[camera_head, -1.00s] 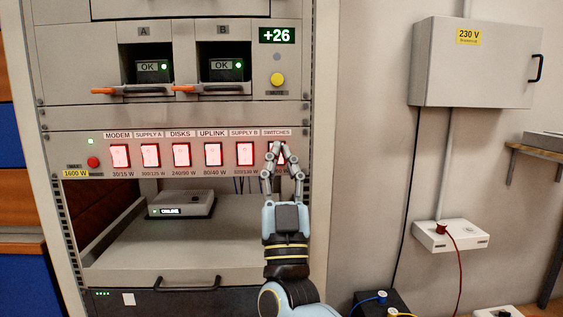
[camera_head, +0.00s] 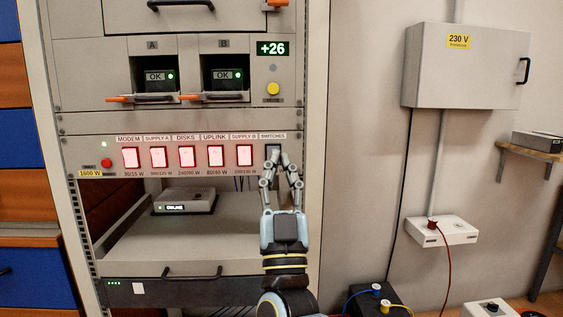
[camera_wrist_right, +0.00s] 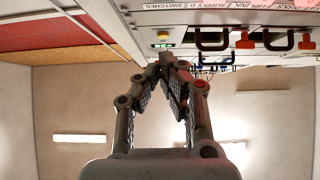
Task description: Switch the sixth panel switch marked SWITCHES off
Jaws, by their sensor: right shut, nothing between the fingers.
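The SWITCHES panel switch (camera_head: 273,151) is the sixth and rightmost in the row, under its white label. It looks dark and unlit, and is partly hidden by my fingers. The other switches glow red: MODEM (camera_head: 131,158), SUPPLY A (camera_head: 158,157), DISKS (camera_head: 186,157), UPLINK (camera_head: 216,156) and SUPPLY B (camera_head: 245,155). My right gripper (camera_head: 276,156) is shut and empty, its fingertips in front of the lower part of the SWITCHES switch; I cannot tell whether they touch it. In the right wrist view, the fingertips (camera_wrist_right: 168,62) meet near the panel. My left gripper is not in view.
Orange-handled modules A (camera_head: 154,77) and B (camera_head: 221,74) sit above the row. A pull-out shelf (camera_head: 150,245) with a small ONLINE box (camera_head: 184,201) lies below. A grey 230 V cabinet (camera_head: 465,75) hangs on the wall at right.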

# Aim
Reproduce the data above in full, exactly as it is, with the pictures left out.

# Correct output
[camera_head, -1.00s] 
[camera_head, +0.00s] 
[camera_wrist_right, +0.00s] 
Task description: Switch the sixth panel switch marked SWITCHES off
Jaws, by their sensor: right shut, nothing between the fingers.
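The SWITCHES panel switch (camera_head: 273,151) is the sixth and rightmost in the row, under its white label. It looks dark and unlit, and is partly hidden by my fingers. The other switches glow red: MODEM (camera_head: 131,158), SUPPLY A (camera_head: 158,157), DISKS (camera_head: 186,157), UPLINK (camera_head: 216,156) and SUPPLY B (camera_head: 245,155). My right gripper (camera_head: 276,156) is shut and empty, its fingertips in front of the lower part of the SWITCHES switch; I cannot tell whether they touch it. In the right wrist view, the fingertips (camera_wrist_right: 168,62) meet near the panel. My left gripper is not in view.
Orange-handled modules A (camera_head: 154,77) and B (camera_head: 221,74) sit above the row. A pull-out shelf (camera_head: 150,245) with a small ONLINE box (camera_head: 184,201) lies below. A grey 230 V cabinet (camera_head: 465,75) hangs on the wall at right.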

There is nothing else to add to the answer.